J’espère que cette petite lettre te trouvera en pleine forme dans ta prison dorée californienne.
Ta future bagnarde de mère
Je te fais parvenir cette bafouille du cul-de-basse fosse où notre respectable justice m’a envoyée croupir. Lors du dernier réveillon, j’ai été harponnée par ton excentrique tante Zia. Après m’avoir entraînée dans l’embrasure d’une porte-fenêtre, elle m’a confié avoir rejoint un groupe citoyen qui s’était donné pour mission d’apporter aide et secours aux réfugiés de la place Maximilien. En entendant ces révélations, je suis tombée des nues.

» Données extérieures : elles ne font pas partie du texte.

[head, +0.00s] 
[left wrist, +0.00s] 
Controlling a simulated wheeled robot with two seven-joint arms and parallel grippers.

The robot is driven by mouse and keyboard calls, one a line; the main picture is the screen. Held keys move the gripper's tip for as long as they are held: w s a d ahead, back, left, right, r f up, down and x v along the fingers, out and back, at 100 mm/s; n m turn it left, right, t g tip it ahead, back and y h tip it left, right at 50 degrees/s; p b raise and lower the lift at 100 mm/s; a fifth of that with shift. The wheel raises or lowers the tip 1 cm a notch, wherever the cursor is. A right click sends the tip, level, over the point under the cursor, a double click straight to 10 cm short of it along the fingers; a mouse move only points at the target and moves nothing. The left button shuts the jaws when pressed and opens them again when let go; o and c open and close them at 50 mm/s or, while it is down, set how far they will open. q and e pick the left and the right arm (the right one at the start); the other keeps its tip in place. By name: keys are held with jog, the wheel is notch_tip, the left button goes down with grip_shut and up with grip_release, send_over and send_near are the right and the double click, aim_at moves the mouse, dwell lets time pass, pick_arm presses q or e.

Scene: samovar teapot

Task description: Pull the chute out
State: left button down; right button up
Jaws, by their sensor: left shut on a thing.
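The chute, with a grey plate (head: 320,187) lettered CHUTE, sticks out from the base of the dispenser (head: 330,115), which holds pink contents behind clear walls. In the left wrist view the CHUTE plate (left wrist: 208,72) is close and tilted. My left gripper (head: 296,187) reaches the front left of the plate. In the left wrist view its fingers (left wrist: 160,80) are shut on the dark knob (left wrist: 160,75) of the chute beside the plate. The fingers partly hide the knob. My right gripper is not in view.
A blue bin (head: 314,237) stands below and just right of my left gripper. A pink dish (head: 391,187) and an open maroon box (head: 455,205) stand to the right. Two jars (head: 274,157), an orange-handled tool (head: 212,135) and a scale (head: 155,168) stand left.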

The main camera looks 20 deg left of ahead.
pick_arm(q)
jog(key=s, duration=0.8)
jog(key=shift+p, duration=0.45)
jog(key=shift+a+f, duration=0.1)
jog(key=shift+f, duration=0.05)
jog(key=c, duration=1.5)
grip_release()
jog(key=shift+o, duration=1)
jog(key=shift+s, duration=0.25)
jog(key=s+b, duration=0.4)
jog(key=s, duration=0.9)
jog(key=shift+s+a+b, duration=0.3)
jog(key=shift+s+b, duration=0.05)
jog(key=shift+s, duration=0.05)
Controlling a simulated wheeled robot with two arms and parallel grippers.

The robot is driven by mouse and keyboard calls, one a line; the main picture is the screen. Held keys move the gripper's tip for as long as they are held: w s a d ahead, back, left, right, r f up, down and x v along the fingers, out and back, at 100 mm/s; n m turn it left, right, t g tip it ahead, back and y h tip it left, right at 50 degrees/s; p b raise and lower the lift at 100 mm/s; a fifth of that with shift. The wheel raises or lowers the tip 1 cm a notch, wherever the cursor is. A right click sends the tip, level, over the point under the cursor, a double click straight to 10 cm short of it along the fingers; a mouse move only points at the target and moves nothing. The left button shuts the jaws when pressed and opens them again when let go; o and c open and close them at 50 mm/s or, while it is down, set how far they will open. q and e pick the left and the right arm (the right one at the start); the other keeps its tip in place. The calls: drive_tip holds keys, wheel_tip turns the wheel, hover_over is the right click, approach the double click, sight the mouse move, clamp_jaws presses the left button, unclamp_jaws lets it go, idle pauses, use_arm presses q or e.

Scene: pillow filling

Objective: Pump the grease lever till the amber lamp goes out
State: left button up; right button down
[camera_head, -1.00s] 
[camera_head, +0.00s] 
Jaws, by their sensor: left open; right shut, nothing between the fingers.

Je pensais en effet que depuis la fin de l’été, ce problème avait trouvé un semblant de solution : notre très honorable premier ministre n’avait-il pas solennellement déclaré que son gouvernement avait créé des places en centre d’hébergement en suffisance et les médias qui pendant des semaines nous avaient battu et rebattu les oreilles avec cette problématique étaient passés depuis belle lurette à plus croustillant. En évoquant l’insondable détresse de tous ces pauvres bougres que la misère et la guerre avaient jeté sur les routes, Zia, d’habitude si forte, avait comme des sanglots dans la voix et semblait à deux doigts de se trouver mal ce qui, tu l’admettras, aurait fait mauvaise impression auprès de tes grands-parents. Aussi pour la réconforter, mais également parce qu’il me semblait que c’était la seule chose à faire, lui ai-je proposé mon aide. Peut-être aurais-je dû peser plus longuement ma décision avant de m’engager, mais tu me connais, un chaton en détresse suffit à me faire fondre alors quand il s’agit d’hommes, de femmes et surtout d’enfants...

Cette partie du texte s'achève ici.